Transportation Security Administration officers who call out sick for a single day during the partial government shutdown can be disciplined if they don’t provide a doctor’s note documenting their illness.

Union representatives say the policy seems designed to pressure workers not to take absences while they continue to work without being paid. The Department of Homeland Security, which includes TSA, hasn’t been funded for 25 days due to a stalemate on Capitol Hill.

“I don’t know of any [workplace] that has you bringing a note after one callout,” said Joe Shuker, regional vice president at the American Federation of Government Employees and recently retired TSA agent at the Philadelphia airport. “They’re forcing these people to go to the doctor and pay $40 for a copay. They’re creating bigger problems for us.”

Callouts are a perennial problem at TSA whenever its 50,000 security officers are forced to work as “excepted personnel” and forgo pay due to a funding lapse.
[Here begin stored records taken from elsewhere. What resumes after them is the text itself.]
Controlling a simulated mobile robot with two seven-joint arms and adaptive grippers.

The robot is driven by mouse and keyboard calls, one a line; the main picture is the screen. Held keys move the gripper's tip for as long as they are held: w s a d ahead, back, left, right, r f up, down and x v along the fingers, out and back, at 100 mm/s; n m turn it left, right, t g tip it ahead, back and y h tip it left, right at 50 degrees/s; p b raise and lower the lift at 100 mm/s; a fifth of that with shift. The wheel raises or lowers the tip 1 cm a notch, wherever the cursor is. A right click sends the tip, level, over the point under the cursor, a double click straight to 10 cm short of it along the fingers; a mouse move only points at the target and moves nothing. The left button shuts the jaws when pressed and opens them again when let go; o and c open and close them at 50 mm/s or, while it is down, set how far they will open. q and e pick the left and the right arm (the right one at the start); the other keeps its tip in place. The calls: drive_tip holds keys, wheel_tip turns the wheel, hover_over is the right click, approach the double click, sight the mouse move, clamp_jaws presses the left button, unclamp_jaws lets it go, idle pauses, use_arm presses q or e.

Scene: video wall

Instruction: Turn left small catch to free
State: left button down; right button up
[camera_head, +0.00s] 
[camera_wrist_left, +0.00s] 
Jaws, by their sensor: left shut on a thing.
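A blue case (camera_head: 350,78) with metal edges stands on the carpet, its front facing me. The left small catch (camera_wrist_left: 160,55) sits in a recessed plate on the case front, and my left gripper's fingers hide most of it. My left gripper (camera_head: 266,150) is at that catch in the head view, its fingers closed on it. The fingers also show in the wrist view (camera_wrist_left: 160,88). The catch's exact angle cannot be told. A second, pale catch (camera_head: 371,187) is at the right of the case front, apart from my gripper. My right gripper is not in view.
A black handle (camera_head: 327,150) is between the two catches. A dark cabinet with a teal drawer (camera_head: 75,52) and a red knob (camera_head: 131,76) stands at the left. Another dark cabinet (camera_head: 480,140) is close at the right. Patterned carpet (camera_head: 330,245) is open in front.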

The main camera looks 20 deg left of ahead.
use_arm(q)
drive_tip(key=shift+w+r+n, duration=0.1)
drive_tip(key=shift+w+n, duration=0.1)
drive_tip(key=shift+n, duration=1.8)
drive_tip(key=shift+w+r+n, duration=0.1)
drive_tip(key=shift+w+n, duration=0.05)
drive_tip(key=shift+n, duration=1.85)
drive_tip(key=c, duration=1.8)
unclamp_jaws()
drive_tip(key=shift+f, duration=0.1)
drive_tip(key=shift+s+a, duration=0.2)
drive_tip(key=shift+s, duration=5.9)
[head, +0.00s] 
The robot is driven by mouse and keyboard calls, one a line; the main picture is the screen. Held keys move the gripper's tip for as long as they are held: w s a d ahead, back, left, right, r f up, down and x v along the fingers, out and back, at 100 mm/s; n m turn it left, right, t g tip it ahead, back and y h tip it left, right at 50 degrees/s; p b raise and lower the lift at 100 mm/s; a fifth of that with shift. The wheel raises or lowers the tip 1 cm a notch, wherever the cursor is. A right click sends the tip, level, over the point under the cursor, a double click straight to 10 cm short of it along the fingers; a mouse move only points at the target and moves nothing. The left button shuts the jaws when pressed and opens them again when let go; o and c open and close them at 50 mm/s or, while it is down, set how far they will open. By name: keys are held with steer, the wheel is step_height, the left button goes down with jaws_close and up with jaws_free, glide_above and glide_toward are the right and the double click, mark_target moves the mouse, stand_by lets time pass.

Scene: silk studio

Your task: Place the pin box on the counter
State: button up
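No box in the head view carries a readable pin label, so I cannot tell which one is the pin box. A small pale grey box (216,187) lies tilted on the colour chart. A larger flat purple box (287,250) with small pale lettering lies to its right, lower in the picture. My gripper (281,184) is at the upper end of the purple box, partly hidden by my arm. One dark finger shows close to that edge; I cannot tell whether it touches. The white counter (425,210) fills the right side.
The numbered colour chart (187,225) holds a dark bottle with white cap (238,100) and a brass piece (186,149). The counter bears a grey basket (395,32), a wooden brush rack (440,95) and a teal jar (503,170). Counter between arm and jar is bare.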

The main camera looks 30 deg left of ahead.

Absences are expected to increase if the shutdown continues beyond Friday, when workers will miss their entire paychecks for the first time since the shutdown began Feb. 14.

In a March 5 guidance memo viewed by HuffPost, TSA said that if a worker was sick for three days or less during the shutdown, management could require them to provide a signed and dated doctor’s note stating that the employee was “incapacitated” during the absence. An illness-related absence any longer than that could require more documentation.